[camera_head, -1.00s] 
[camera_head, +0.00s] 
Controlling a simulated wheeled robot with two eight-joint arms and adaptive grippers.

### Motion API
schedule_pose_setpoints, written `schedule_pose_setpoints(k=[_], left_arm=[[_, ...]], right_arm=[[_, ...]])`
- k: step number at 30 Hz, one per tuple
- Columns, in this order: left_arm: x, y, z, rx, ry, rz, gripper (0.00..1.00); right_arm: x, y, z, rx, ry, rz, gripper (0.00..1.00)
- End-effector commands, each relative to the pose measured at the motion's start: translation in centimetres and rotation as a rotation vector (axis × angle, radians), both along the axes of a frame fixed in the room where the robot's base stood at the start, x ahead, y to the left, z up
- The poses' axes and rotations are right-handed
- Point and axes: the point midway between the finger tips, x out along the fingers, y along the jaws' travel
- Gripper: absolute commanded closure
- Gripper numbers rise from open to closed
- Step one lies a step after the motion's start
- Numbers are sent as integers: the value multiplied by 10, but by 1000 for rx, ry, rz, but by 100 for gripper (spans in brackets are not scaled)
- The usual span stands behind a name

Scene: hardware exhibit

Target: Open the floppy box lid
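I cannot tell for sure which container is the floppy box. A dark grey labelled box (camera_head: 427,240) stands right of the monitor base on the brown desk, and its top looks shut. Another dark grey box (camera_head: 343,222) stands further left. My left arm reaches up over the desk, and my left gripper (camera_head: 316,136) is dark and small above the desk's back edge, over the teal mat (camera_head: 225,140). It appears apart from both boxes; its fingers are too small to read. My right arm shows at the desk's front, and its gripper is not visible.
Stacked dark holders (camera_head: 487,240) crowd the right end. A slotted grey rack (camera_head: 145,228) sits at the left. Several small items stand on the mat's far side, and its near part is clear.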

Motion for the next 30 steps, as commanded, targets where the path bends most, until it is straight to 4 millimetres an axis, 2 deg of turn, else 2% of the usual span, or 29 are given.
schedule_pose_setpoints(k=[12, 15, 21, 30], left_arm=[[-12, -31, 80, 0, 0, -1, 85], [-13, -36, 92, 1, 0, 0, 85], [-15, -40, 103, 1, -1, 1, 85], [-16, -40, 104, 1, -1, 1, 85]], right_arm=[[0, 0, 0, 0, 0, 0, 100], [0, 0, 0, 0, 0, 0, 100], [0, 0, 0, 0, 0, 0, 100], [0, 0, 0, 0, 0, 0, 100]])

==*==

**Task:** Your output must be the lines of the material above, from the first through the line that contains "- k: step number at 30 Hz, one per tuple", copied exactly. Include both endpoints and nothing else.

**Task output:**
[camera_head, -1.00s] 
[camera_head, +0.00s] 
Controlling a simulated wheeled robot with two eight-joint arms and adaptive grippers.

### Motion API
schedule_pose_setpoints, written `schedule_pose_setpoints(k=[_], left_arm=[[_, ...]], right_arm=[[_, ...]])`
- k: step number at 30 Hz, one per tuple

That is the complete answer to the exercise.